It's a nice looking plane isn't it? I hope my painting can do it justice, I will start by spraying the underside with my Tamiya AS-5 Light Blue for the Luftwaffe RLM 65. All I masked out at this stage was the canopies.


The basic green was done with Humbrols lovely Dark Green spray (N0. 30) and there was plenty of masking to do to create a nice hard demarkation between the lower surface blue and the upper green. I do like masking, it's very relaxing!

And finally we get to the groovy bit - the splinter camo...

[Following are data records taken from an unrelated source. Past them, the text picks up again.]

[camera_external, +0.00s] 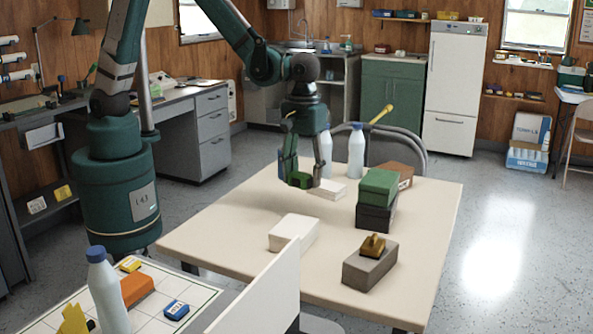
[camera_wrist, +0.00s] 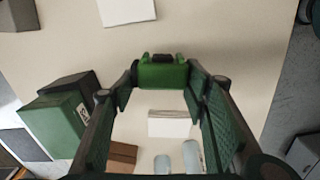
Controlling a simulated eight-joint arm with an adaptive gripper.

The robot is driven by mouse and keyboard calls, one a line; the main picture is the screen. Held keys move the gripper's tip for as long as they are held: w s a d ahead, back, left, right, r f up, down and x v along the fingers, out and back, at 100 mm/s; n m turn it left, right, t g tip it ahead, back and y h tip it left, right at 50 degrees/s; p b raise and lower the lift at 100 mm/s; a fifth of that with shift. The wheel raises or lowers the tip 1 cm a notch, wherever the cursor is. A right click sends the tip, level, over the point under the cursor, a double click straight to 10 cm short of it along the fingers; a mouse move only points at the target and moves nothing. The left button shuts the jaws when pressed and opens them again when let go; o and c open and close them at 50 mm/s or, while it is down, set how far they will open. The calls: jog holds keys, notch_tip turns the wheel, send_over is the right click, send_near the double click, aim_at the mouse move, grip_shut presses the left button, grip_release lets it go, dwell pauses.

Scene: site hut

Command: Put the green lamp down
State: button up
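The green lamp (camera_external: 299,180) is a small dark-green piece low at the tips of my gripper (camera_external: 306,178), over the far left part of the beige table (camera_external: 225,215). In the wrist view the green lamp (camera_wrist: 163,74) sits between both fingertips of my gripper (camera_wrist: 162,72), which look closed against its sides. It seems held a little above the tabletop; I cannot tell the exact gap. Its underside is hidden.
White blocks (camera_external: 293,232) (camera_external: 327,189), a green box (camera_external: 378,186) on a black box (camera_external: 375,216), a brown box (camera_external: 400,172) and pale bottles (camera_external: 357,152) stand around. The table's left front is clear.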

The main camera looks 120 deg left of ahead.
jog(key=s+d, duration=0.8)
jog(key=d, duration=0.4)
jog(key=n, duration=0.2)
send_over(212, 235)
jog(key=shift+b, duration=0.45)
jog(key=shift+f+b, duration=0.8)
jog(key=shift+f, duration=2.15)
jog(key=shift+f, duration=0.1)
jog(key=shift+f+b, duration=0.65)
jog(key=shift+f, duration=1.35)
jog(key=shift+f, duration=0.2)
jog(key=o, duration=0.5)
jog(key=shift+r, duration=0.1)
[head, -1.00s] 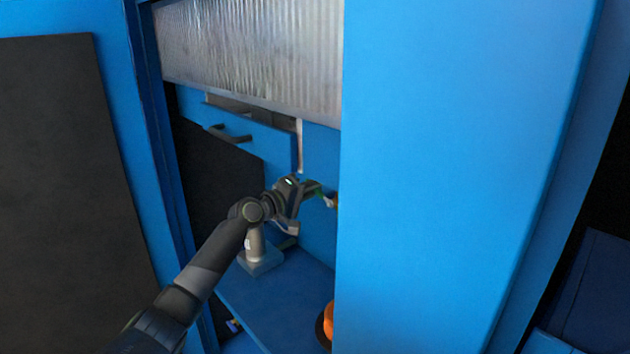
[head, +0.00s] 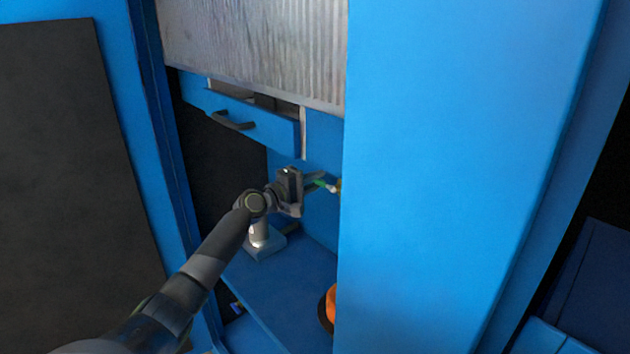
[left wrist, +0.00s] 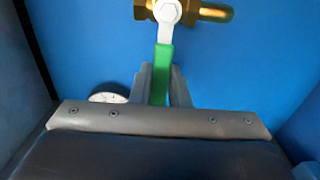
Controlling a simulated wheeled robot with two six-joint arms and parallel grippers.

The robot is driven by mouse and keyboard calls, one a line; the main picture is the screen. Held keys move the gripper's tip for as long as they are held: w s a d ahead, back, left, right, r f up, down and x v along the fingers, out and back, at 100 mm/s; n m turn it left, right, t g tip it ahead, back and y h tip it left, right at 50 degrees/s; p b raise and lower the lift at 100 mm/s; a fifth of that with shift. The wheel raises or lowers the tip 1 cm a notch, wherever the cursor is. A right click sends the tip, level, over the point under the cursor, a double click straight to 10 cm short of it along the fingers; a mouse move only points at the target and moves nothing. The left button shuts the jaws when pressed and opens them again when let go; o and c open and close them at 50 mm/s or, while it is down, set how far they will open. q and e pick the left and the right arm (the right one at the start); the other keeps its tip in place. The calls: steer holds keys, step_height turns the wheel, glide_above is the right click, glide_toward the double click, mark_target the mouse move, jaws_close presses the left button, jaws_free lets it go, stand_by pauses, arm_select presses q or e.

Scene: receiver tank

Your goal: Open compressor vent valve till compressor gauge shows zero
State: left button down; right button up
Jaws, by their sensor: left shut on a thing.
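The vent valve is a brass fitting (left wrist: 215,12) with a white lever and a green grip (left wrist: 164,72), seen at the top of the left wrist view. The lever runs from the brass body down toward my gripper. My left gripper (left wrist: 161,84) is shut on the green grip, with one finger on each side of it. In the head view my left gripper (head: 316,181) reaches into the blue cabinet, and the brass body is mostly behind the panel. A white round gauge (left wrist: 108,97) is partly hidden behind my gripper; its reading cannot be made out. My right gripper is not in view.
A large blue panel (head: 450,150) stands just right of my gripper. A blue drawer (head: 262,130) with a dark handle is above my arm. A grey post on a square base (head: 264,247) and an orange object (head: 330,305) are on the blue floor below.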

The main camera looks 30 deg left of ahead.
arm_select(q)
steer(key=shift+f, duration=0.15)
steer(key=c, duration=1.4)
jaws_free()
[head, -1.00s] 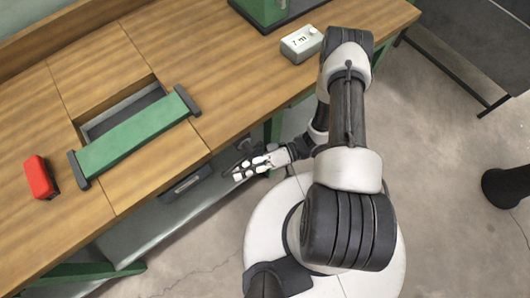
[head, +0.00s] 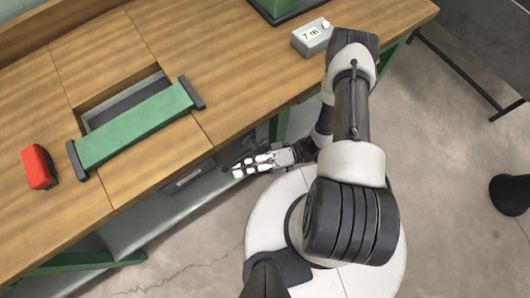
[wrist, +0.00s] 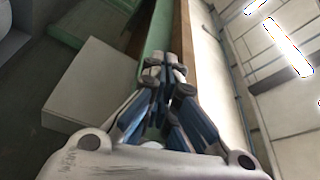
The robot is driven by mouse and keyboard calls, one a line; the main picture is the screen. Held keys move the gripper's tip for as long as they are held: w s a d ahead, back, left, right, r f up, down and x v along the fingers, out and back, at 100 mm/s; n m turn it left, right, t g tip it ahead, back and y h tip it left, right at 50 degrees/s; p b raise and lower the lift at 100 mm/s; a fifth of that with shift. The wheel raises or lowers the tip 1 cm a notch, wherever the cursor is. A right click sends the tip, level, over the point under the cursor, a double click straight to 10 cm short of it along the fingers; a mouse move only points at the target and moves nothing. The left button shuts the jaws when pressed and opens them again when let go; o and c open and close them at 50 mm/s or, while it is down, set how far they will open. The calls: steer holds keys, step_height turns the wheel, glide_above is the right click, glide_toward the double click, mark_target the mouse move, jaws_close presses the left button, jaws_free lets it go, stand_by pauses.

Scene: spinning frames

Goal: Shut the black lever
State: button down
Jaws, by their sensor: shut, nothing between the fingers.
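My gripper (head: 240,171) is shut and empty at the front edge of the workbench, low beside its front face. In the wrist view its fingers (wrist: 174,62) are together, pointing toward the green frame (wrist: 155,30) and the wooden edge of the bench. A dark shape (head: 236,153) shows right beside the fingers in the head view, under the bench edge. I cannot tell whether it is the black lever or whether the fingers touch it. No black lever stands out clearly in the wrist view.
The wooden workbench (head: 200,60) has a recess (head: 125,101) with a green bar (head: 135,128) across it. A labelled dark box (head: 188,177) hangs under the edge.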

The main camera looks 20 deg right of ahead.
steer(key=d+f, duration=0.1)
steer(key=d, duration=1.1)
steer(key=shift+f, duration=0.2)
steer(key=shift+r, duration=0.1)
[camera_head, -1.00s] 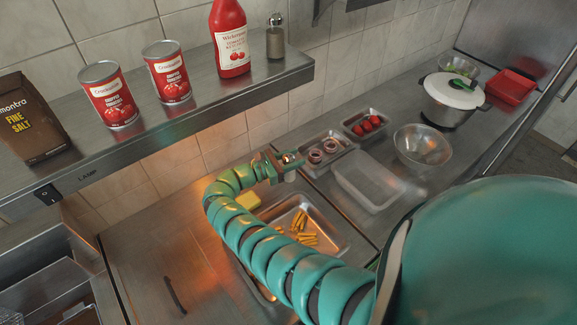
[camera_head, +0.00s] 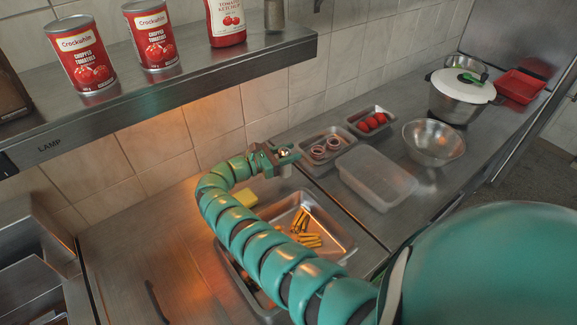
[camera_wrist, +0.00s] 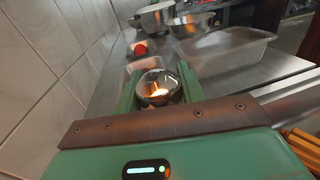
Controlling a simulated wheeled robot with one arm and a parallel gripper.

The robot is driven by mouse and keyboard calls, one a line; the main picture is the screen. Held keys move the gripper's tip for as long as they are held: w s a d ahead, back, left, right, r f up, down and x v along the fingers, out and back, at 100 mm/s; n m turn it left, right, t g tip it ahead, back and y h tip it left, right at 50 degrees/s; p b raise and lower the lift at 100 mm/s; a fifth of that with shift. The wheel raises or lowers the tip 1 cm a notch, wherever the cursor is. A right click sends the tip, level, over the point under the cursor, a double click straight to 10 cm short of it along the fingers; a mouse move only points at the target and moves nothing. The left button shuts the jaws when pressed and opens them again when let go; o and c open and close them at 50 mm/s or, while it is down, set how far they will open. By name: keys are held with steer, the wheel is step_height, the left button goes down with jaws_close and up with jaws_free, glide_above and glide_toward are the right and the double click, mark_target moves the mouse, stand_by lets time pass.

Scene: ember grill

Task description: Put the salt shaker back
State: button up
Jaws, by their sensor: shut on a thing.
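My gripper (camera_head: 286,156) is shut on the salt shaker (camera_wrist: 158,86). In the wrist view its shiny domed metal top shows between the two green fingers; the fingers and the wrist hide most of its body. In the head view only a small bright part of the shaker (camera_head: 283,152) shows. The gripper is above the counter, near the tiled wall and to the left of the onion tray. On the steel shelf (camera_head: 200,75), a similar shaker (camera_head: 274,17) stands to the right of the ketchup bottle (camera_head: 226,22); its top is cut off by the frame.
Two tomato cans (camera_head: 83,57) stand on the shelf, with a dark box (camera_head: 12,97) at its left end. Below are a tray of fries (camera_head: 338,240), an onion tray (camera_head: 311,146), a clear container (camera_head: 377,178), a bowl (camera_head: 434,143) and a lidded pot (camera_head: 460,95).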

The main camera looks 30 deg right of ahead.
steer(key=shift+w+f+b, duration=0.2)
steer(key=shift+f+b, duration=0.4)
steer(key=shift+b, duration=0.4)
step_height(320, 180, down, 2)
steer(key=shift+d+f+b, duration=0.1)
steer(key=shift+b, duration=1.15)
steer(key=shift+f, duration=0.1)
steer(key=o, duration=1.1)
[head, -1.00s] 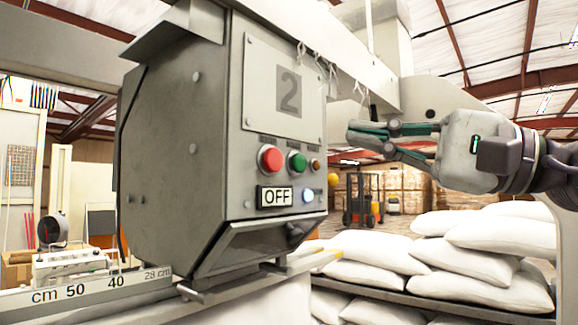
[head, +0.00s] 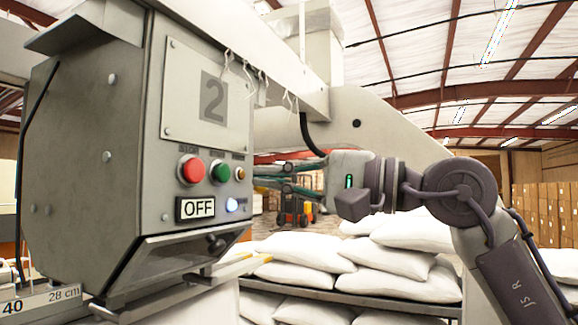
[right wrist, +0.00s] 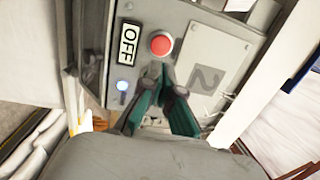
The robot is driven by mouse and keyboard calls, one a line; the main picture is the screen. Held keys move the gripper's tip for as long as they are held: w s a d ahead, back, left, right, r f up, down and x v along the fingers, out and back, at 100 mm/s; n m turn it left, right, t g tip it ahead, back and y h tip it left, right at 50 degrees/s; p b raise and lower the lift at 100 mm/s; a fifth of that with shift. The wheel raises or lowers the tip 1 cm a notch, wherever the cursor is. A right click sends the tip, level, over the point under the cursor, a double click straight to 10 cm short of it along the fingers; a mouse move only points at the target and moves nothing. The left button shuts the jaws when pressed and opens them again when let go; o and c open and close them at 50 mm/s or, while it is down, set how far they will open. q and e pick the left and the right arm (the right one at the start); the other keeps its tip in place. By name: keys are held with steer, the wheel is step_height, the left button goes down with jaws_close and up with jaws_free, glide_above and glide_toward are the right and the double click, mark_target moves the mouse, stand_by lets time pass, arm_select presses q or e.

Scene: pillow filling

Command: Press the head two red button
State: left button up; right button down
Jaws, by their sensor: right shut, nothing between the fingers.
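The red button (head: 191,170) is on the front of the grey control box marked 2 (head: 90,130), left of the green button (head: 221,173). It also shows in the right wrist view (right wrist: 161,44), just beyond my fingertips. My right gripper (head: 258,178) is shut and empty, in front of the panel to the right of the buttons. In the right wrist view its fingertips (right wrist: 161,70) hide the green button and appear close below the red one. I cannot tell whether they touch the panel. My left gripper is out of view.
An OFF display (head: 195,208) and a lit white-blue light (head: 232,205) sit below the buttons. White sacks (head: 300,262) lie on a rack behind. An orange forklift (head: 295,208) stands farther back.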

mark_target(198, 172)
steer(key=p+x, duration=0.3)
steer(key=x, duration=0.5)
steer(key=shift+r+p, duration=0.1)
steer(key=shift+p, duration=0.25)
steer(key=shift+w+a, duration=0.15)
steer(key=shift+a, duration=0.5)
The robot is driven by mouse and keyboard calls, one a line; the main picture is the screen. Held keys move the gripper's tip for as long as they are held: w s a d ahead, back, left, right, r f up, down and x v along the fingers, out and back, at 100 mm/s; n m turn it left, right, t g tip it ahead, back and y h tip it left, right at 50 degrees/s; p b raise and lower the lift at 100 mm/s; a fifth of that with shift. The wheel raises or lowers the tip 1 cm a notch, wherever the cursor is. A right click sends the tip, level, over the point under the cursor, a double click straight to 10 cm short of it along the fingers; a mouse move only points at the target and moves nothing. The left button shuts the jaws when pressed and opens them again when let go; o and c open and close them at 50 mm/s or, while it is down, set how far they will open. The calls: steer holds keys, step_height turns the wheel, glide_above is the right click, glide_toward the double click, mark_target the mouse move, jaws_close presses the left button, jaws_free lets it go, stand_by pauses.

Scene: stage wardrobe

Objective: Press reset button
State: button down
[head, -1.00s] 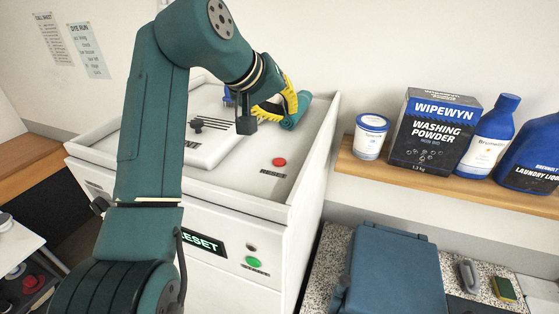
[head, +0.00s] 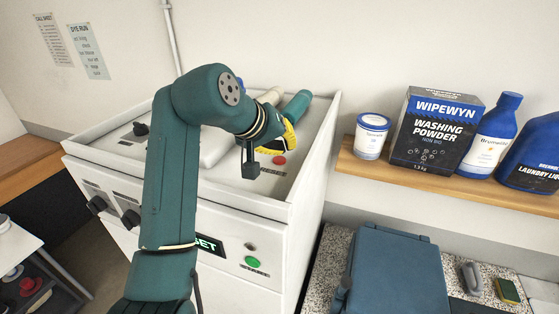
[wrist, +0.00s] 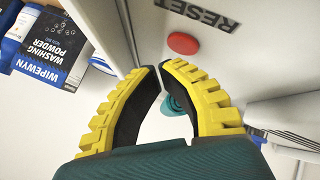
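The red reset button (head: 279,160) sits on the white machine's top panel near its right side, with a "RESET" label by it. It also shows in the wrist view (wrist: 183,43), just beyond my fingertips. My gripper (head: 283,143) is above the panel close to the button; its yellow and black fingers lean together. In the wrist view my gripper (wrist: 159,67) has its fingertips almost meeting, with nothing held between them. The button is clear of the fingertips there, and no contact shows. The machine's front display (head: 209,244) is lit green and partly hidden by my arm.
A green button (head: 252,262) and dark knobs (head: 130,218) are on the machine's front. A raised rim (head: 313,150) borders its top on the right. A shelf (head: 440,187) with a washing powder box (head: 435,133) and bottles stands right. A blue case (head: 395,275) lies below.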

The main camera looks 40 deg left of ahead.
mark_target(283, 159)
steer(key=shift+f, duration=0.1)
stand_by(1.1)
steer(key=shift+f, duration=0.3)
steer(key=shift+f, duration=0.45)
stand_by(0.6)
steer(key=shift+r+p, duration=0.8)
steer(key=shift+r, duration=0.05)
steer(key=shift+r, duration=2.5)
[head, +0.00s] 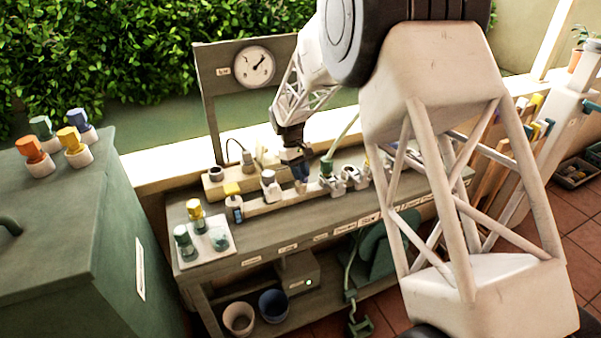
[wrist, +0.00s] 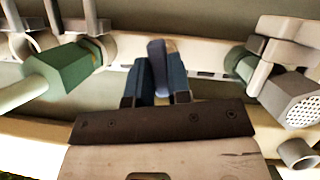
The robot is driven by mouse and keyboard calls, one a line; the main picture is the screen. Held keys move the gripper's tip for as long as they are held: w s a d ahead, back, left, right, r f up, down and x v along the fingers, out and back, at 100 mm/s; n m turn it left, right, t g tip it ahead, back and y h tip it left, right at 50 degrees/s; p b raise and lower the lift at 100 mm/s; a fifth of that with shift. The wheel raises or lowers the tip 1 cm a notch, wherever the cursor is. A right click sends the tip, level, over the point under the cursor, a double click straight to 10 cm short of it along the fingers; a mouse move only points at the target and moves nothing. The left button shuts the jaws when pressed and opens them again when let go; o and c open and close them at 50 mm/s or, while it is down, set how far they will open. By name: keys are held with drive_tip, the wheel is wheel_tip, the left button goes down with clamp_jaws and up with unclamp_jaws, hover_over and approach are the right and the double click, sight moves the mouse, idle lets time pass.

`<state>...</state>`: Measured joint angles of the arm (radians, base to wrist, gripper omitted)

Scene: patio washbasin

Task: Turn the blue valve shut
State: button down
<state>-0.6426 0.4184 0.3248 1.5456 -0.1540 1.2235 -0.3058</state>
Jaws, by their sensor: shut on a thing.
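The blue valve's handle (wrist: 158,68) is a narrow upright blue piece at the middle of the wrist view. It stands in front of a pale rail (wrist: 212,55). My gripper (wrist: 157,82) has one dark blue finger on each side of it and is shut on it. In the head view my gripper (head: 300,172) points down at the rail on the grey bench (head: 270,236). There the fingers hide most of the valve, and I cannot tell the handle's exact angle.
A green hose fitting (wrist: 62,77) is left of my fingers in the wrist view, and a grey nozzle-like fitting (wrist: 292,98) is right. In the head view a white tray (head: 190,254) holds small parts, a dial gauge (head: 254,66) stands behind, and a green cabinet (head: 60,235) is left.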

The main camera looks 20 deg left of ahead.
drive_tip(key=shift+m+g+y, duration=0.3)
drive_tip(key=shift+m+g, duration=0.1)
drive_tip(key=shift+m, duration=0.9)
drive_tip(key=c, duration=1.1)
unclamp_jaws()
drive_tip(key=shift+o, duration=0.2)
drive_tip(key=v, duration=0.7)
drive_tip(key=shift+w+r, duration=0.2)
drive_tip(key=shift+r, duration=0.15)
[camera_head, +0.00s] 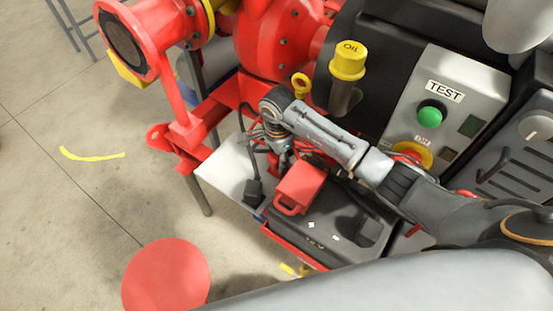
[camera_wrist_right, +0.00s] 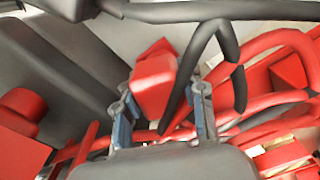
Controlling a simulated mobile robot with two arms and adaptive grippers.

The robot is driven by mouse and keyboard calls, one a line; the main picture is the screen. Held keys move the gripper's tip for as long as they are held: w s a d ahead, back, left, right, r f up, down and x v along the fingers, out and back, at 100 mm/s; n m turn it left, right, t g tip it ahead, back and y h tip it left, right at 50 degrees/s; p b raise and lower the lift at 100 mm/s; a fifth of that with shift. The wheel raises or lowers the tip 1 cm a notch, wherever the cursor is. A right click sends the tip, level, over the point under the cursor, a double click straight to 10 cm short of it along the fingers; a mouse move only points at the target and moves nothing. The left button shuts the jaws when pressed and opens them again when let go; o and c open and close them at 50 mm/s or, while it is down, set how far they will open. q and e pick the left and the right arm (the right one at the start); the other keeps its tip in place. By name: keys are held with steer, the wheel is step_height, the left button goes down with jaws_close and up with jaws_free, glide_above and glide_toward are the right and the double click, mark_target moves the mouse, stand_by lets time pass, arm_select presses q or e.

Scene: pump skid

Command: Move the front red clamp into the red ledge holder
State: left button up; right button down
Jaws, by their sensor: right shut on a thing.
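In the head view the held clamp is mostly hidden by the gripper and cables. A red block (camera_head: 301,185) with a loop-shaped front sits just below the gripper, over the black box. I cannot tell for sure which red part is the ledge holder. My left gripper is not in view.
A black clip-like piece (camera_head: 254,191) hangs on a cable by the pale plate (camera_head: 225,172). The red pump (camera_head: 275,40), yellow oil cap (camera_head: 348,61) and grey TEST panel (camera_head: 445,100) stand behind. A red disc (camera_head: 165,277) is at lower left; floor beyond is clear.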

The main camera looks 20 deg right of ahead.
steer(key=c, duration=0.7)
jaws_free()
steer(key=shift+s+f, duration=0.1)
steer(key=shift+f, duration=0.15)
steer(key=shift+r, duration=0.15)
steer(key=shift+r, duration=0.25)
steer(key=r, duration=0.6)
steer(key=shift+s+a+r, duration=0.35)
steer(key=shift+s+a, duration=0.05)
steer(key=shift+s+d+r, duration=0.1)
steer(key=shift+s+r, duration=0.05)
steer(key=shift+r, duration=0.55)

Unfortunately I didn't have a good match for the RML71 (Dark Green) for the splinter camo, so I used the nearest thing I had in my paint box - Tamiya's AS-4 Grey Violet. But with some weathering it should look OK I think...


The canopies still have their masking on as I don't want these to be spoilt when I varnish later on. I will paint the canopy frame last - perhaps with enamels.

Well, there we go. Now onto the touching up before I gloss varnish for the decal stage.

Tuesday, 26 February 2013

Minicraft 1/144 JU-88 Pt. 3 – Camo research


Luckily for me the JU-88 in Finnish service seems to be quite a popular subject for modellers and a lot of good information is available about colouring and decals.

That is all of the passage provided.